Knishes were a staple of my upbringing, the one reliable link to Jewish heritage in a secular family, with a religious identity largely rooted in what we didn't do. We didn't celebrate Christmas. Didn't say the Our Father, didn't go to Mass. Except that one time when Patty Appel invited me to stay over on Halloween. The following morning, All Saints' Day and a Sunday, I sat next to her in the pews and followed my grandmother's instructions: Don't kneel. And don't take Communion.

Last year, while visiting Poland in search of traces of my grandparents' lives, I landed in the eastern towns of Bialystok and Knyszyn (sounds like knishn) and unearthed details that linked the iconic Jewish food to Catholic mourning rituals.

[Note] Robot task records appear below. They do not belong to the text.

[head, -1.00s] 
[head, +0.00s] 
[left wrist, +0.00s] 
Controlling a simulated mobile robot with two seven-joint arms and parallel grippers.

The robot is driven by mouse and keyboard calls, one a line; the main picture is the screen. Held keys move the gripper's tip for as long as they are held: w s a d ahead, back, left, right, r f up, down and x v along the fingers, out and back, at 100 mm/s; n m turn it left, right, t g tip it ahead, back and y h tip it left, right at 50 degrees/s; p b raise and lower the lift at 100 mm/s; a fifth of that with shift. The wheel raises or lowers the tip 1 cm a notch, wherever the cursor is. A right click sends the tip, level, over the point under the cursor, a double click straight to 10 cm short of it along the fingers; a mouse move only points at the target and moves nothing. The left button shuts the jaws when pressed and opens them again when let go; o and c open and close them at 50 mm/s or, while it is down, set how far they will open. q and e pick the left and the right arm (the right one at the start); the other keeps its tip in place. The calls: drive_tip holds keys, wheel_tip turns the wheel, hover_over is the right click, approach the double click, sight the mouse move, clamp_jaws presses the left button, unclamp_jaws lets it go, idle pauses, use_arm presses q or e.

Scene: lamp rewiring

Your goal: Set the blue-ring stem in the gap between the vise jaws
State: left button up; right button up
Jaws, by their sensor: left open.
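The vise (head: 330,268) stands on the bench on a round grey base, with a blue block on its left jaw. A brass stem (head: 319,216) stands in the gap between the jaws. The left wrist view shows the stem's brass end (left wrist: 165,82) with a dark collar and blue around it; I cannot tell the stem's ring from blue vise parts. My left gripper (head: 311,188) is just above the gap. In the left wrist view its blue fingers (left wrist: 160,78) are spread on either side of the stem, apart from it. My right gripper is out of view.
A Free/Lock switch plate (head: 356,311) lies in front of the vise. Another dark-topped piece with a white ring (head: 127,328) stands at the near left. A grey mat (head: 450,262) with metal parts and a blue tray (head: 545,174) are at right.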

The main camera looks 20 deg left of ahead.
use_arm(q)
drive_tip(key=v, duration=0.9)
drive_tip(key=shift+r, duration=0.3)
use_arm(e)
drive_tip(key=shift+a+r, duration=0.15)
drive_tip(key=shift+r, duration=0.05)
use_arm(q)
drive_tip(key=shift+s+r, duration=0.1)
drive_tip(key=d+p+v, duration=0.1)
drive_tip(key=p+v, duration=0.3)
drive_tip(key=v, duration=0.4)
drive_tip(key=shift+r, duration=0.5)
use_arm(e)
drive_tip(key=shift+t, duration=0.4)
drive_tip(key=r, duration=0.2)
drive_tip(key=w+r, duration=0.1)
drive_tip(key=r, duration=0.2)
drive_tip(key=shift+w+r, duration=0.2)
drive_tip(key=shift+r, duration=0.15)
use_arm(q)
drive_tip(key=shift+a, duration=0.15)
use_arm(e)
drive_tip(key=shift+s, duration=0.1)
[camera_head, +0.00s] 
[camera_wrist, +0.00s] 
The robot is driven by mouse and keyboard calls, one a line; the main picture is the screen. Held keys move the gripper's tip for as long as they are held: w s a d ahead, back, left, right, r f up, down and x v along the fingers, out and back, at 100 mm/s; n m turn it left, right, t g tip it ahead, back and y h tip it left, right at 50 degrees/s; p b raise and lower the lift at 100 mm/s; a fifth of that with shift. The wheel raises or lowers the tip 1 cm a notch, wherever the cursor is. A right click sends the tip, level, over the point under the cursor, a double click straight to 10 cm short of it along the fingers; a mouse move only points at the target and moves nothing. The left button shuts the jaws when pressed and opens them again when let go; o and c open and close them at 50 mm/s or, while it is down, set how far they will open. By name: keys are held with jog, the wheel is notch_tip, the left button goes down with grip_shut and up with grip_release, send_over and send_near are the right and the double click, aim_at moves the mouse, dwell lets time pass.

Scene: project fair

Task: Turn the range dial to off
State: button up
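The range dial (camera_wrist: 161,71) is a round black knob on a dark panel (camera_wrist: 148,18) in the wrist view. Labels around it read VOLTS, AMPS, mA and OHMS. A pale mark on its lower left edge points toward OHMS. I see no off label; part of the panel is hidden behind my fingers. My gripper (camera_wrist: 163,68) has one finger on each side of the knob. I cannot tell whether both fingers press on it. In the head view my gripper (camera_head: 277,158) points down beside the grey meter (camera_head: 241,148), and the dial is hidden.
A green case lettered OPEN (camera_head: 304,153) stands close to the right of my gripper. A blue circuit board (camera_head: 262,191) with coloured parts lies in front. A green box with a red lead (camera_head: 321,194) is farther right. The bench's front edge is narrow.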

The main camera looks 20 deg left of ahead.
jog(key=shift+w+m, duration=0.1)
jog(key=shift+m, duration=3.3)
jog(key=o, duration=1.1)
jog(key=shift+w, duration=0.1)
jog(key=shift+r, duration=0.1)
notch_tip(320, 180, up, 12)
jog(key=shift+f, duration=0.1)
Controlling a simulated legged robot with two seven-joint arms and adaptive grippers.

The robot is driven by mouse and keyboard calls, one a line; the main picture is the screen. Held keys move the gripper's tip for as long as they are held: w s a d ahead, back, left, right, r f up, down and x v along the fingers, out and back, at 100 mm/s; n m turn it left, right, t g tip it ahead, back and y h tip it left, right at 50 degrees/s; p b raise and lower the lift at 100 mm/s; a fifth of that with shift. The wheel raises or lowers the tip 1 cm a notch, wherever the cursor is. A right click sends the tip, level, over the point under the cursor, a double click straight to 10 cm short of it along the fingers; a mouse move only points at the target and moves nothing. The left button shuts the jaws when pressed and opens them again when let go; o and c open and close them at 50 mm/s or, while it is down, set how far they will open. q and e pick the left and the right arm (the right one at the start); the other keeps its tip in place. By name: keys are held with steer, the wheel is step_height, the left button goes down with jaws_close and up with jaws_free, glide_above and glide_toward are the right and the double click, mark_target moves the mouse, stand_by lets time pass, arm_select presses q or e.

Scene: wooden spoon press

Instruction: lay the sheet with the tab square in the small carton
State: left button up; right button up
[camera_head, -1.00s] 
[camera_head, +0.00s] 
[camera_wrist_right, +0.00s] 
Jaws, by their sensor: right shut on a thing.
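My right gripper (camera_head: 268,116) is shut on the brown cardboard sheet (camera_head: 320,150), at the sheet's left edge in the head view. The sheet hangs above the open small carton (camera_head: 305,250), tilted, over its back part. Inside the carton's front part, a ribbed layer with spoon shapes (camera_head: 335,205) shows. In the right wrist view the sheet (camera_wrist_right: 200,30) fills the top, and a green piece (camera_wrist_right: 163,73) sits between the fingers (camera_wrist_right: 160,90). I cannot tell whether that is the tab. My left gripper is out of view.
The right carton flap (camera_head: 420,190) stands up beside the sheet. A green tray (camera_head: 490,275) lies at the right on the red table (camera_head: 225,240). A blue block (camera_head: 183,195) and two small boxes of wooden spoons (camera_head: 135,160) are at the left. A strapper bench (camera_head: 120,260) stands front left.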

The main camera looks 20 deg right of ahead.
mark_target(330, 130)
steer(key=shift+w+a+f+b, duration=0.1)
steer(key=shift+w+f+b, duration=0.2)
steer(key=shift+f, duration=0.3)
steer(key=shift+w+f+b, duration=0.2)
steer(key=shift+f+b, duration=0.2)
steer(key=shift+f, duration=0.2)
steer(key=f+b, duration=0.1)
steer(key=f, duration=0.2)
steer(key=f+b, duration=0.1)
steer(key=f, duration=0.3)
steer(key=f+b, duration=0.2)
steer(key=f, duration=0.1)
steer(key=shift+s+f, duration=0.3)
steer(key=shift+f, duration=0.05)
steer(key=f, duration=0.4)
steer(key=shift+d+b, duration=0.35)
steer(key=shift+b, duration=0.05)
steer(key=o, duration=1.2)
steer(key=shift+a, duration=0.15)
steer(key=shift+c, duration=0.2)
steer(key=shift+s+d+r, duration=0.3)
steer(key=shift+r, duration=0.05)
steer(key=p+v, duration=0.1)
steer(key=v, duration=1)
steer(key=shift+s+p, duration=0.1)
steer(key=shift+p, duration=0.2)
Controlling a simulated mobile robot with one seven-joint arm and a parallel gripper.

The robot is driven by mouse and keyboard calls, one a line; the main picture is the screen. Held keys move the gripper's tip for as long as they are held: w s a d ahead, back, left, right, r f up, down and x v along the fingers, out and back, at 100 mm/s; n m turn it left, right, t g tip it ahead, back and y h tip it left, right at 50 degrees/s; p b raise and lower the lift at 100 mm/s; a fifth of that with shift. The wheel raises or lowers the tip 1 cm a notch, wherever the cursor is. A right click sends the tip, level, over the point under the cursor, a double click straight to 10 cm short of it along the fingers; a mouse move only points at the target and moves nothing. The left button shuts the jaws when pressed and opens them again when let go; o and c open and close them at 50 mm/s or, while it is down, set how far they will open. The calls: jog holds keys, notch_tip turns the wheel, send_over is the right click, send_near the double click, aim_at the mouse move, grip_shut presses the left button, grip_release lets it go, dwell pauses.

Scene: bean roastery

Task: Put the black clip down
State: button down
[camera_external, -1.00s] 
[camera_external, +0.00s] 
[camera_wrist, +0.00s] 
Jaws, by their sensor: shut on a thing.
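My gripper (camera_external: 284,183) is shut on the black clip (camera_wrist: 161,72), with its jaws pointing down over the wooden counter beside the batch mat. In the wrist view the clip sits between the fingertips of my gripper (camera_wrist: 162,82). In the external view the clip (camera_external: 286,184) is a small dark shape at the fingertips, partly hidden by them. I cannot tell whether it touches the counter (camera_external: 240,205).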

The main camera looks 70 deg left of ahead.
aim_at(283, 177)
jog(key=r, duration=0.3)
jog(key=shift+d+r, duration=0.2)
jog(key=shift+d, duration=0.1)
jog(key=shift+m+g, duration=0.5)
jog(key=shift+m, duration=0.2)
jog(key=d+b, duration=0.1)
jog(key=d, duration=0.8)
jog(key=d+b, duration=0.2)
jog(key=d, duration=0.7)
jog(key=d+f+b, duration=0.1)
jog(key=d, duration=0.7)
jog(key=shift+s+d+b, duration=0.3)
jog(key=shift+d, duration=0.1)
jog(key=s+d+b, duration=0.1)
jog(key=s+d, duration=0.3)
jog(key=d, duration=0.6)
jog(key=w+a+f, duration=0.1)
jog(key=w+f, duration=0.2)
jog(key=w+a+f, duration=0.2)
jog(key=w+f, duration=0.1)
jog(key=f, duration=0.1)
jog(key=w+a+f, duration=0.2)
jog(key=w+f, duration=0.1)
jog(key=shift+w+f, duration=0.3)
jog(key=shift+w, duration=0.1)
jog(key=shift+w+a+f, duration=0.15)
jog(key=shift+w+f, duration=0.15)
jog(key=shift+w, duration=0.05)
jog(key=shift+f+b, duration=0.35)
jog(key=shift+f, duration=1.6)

I'm still not big on trick-or-treating, but the knish is a good conversation piece and a way to get people talking about ghosts they'd rather not touch. Last week, at a party on Second Avenue on New York's Lower East Side, a guy dressed as professor asked me why I was clad in yellow foam with a mustard dispenser dangling around my neck. "See that multi-plex down the block?" I asked. He nodded.

It used to be a Yiddish theater, I told him. There's still a huge Jewish star on the ceiling. And this street was called Knish Alley. Kosher dairy restaurants populated the strip from 14th Street to Houston. Now, it's mostly dumplings and pierogies. But I'm proud to inhabit the knish suit and to re-infuse Jewish history into a hipster zone -- and Halloween.